# TASK DETAILS
The line containing "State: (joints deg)" and every line after it, through the last, are to be extracted exactly; no other lines belong in the answer.

═══ SOURCE EXCERPT

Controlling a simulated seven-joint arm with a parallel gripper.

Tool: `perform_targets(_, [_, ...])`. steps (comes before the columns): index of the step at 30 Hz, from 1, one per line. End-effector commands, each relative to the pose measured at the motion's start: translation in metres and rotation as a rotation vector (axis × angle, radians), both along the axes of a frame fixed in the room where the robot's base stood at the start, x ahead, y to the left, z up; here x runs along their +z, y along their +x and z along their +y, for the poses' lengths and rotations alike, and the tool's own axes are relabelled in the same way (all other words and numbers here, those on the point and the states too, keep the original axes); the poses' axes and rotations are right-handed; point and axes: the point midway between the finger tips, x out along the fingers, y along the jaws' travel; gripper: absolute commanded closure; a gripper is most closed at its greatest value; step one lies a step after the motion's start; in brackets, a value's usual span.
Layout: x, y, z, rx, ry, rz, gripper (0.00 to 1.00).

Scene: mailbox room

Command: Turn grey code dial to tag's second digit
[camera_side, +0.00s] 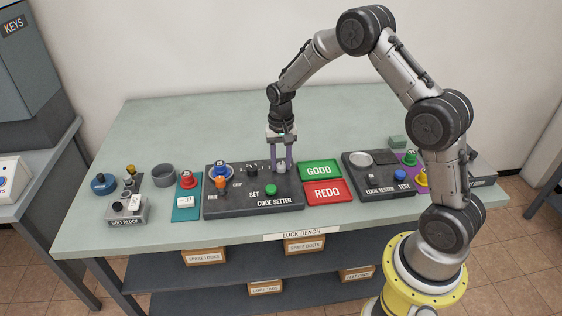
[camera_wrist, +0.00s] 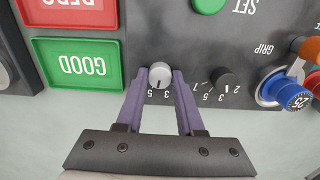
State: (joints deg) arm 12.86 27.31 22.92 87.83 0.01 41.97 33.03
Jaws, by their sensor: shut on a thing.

══════

# EXERCISE RESPONSE
State: (joints deg) arm 12.86 27.31 22.92 87.83 0.01 41.97 33.03
Jaws, by their sensor: shut on a thing.

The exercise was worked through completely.